ロシアが拉致したウクライナの子どもたちを自国の本土や支配地域内に連れ去っただけでなく、北朝鮮まで移送していたことが、このほど米議会で行われた証言で明らかになった。新事実は、この戦争に関して最も詳細に記録された犯罪のひとつに新たな層を加えるものであり、ロシアの同盟関係が占領地域の住民の扱いにも深刻な影響を与えるようになっている実態を浮き彫りにした。 ウクライナメディアのキーウ・インディペンデントなどの報道によると、ウクライナ地域人権センターのカテリーナ・ラシェウシカは3日、米上院歳出小委員会で、ウクライナ人の拉致された子ども少なくとも2人が北朝鮮の松濤園キャンプに送られたと証言した。ドネツク州出身の12歳のミーシャと、クリミア・シンフェローポリ出身の16歳のリザが、母国からおよそ9000km離れた場所に連れて行かれたという。 ■再教育と強制的同化 ラシェウシカの証言は、ロシアによるウクライナの子どもの大規模な拉致を取り上げた公聴会の冒頭で行われた。
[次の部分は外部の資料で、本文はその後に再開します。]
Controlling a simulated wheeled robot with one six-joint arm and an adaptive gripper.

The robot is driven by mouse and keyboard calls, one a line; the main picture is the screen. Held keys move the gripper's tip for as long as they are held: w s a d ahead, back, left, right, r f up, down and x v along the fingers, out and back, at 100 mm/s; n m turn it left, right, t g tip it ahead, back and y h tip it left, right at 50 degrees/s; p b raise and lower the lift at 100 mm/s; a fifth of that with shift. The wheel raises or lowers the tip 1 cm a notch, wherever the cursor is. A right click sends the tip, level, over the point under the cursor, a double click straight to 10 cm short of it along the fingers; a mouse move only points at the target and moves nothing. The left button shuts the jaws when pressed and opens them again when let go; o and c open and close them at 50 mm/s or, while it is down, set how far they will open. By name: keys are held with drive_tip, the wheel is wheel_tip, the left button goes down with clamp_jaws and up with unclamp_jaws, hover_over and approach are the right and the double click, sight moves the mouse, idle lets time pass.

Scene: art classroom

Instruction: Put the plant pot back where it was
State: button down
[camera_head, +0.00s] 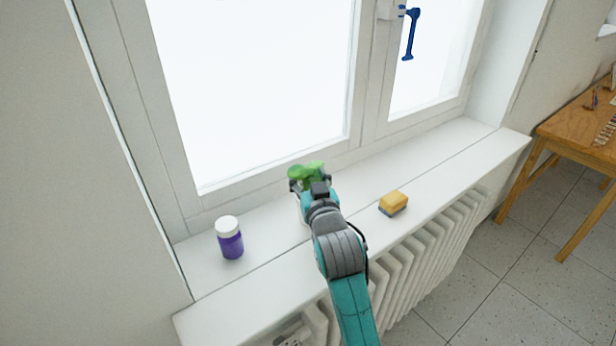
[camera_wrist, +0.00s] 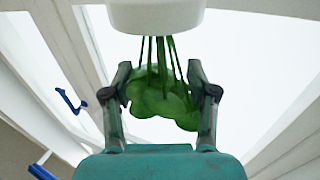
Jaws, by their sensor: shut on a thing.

ロシアは2022年2月にウクライナに対する全面侵攻を始めて以降、占領した地域からウクライナの子どもを連れ去り、ウクライナ人としてのアイデンティティーの消去や、多くの場合、ロシア国内での生活の準備を目的とした施設群に収容してきた。 拉致された子どもたちのなかには、ロシア人の家庭に養子に出されている子どももいれば、軍事キャンプや再教育キャンプに収容されている子どももいる。ウクライナの国家データベース「戦争の子ども」には、ロシアに拉致された子ども1万9546人が記録されているが、独立系の専門家たちは実際の数はもっと多いと推測している。米共和党のチャック・グラスリー上院議員(アイオワ州選出)らは、どのような和平合意が成立する前にも、ロシアに対して拉致した子ども全員をウクライナに返すことを求める超党派の決議案を提出している。 ロシアによるウクライナの子どもの拉致・移送・収容のネットワークはかなり詳細に把握されている。米イェール大学公衆衛生大学院の人道研究ラボ(HRL)は、ウクライナの子どもを受け入れている施設が、ロシア本土やウクライナのロシア占領地域に少なくとも210カ所存在することを突き止めている。